Mayor Lori Lightfoot campaigned on repealing Section 4.5 but wrote in a letter to state senators last week that a repeal “at this critical time would impair our efforts to reopen Chicago Public Schools and jeopardize our fiscal and educational gains.” A mayor’s office spokeswoman said in a statement after the vote that Lightfoot would “strongly endorse” the bill with two caveats: the repeal goes into effect at the end of the CTU’s contract in 2024, and the city maintains its right not to bargain over the length of the school day and year.

Senators in a later 44 to 14 vote passed an amendment that would keep school day and year length out of CTU’s bargaining rights — a compromise the union had said it would accept. That bill will head back to the House for approval. City officials were still working to convince the legislature to delay implementation of the Section 4.5 repeal, but those prospects looked bleak.

Section 4.5 of the IELRA, passed in 1995, limits the bargaining power of the CTU — and other unions that represent school support staff at CPS — to bread-and-butter labor issues such as pay and benefits. The law does not apply to unions representing workers in other school districts in Illinois.

The provision allowed CPS to avoid negotiations over several school-related topics such as class sizes, staff assignments, charter schools, subcontracting, layoffs, and the length of the school day and year. In school reopening negotiations at other districts around the state and country, agreements on those issues have been key to a stable return to classrooms.

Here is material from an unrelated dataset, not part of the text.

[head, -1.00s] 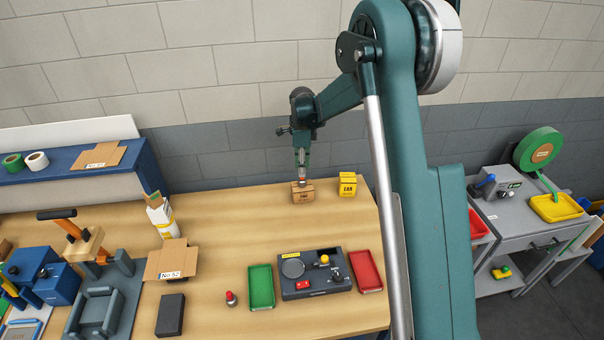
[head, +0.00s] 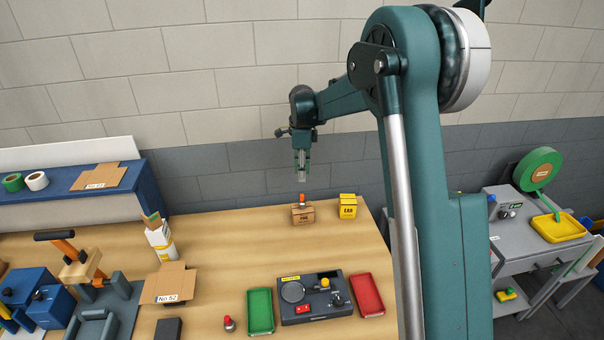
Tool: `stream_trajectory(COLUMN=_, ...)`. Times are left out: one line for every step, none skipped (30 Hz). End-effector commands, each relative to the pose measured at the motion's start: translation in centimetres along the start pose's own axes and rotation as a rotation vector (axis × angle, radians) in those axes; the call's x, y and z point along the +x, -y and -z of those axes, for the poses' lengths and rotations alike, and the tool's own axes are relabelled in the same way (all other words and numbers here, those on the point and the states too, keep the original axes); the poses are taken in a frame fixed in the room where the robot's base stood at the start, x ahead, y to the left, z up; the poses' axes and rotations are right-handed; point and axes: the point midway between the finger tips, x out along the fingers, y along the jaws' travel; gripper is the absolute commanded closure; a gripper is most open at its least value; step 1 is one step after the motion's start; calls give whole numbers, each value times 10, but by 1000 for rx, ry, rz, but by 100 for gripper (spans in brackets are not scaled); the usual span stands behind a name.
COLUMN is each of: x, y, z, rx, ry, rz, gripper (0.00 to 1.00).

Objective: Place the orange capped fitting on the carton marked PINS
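The orange capped fitting (head: 302,198) stands upright on top of the brown carton (head: 303,215) near the back edge of the bench. The carton's dark print is too small to read surely. My gripper (head: 302,178) hangs above the fitting with a visible gap between them. Nothing shows between its fingers, which point down and look parted.
A yellow carton (head: 348,206) stands just right of the brown one. In front are a green tray (head: 261,312), a dark device (head: 314,312) and a red tray (head: 367,295). A red-capped fitting (head: 229,324) stands left of the green tray. Bench around the brown carton's left is clear.

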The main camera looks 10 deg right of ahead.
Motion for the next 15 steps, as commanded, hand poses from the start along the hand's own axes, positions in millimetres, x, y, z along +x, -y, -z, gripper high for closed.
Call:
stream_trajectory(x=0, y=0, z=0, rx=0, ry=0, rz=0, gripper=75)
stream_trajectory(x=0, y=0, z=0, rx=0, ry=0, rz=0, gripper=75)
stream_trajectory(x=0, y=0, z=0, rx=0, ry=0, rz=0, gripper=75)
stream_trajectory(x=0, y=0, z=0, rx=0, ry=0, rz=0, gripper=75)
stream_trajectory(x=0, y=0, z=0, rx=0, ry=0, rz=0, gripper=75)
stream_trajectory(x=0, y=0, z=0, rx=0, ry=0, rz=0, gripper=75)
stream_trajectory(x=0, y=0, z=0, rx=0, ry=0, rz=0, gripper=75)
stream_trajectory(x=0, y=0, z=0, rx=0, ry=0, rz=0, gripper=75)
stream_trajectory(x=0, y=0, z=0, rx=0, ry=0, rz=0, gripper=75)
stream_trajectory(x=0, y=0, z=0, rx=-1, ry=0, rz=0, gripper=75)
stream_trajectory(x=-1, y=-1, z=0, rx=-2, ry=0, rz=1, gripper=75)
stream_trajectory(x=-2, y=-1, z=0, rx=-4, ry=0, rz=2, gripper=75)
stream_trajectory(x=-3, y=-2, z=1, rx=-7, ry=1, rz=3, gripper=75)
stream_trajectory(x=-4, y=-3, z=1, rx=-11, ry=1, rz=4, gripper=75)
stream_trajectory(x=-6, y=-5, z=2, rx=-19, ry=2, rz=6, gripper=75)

Union leaders have blamed Section 4.5 for larger class sizes, a decline in Black teachers and mismanaged custodial and nursing subcontracts.

In an impassioned speech before the vote, CPS graduated Sen. Celina Villanueva, D-Chicago, said “this is about equity” in a district that has many schools with more than 30 kids in a classroom.

“It is infuriating to have people say that CTU doesn’t have a right to bargain over classroom sizes, and I beg each and every one of you to think about this: when you were in elementary school, … how many people were in your classrooms?” Villanueva said.

But Sen. Dale Righter, R-Mattoon, urged a no vote on the repeal, saying, “I’ve seen the prolific nature with regards to tendencies of the Chicago Teachers Union to strike before the 1995 law came into place. … There’s not another school district in the state that chose to go on strike more often than the Chicago Teachers Union.”

Section 4.5 was cited last month by the Illinois Educational Labor Relations Board as a key reason why an injunction sought by the CTU to stop CPS from resuming in-person classes could not be granted. The issues the union wanted to negotiate over, the board said, weren’t mandatory subjects of bargaining.

SEIU Local 73, the union that represents 7,500 school support staff, strongly supported the repeal, as did Chicago Federation of Labor President Bob Reiter and Illinois AFL-CIO President Tim Drea. The Chicago Federation of Labor has an ownership stake in Sun-Times Media.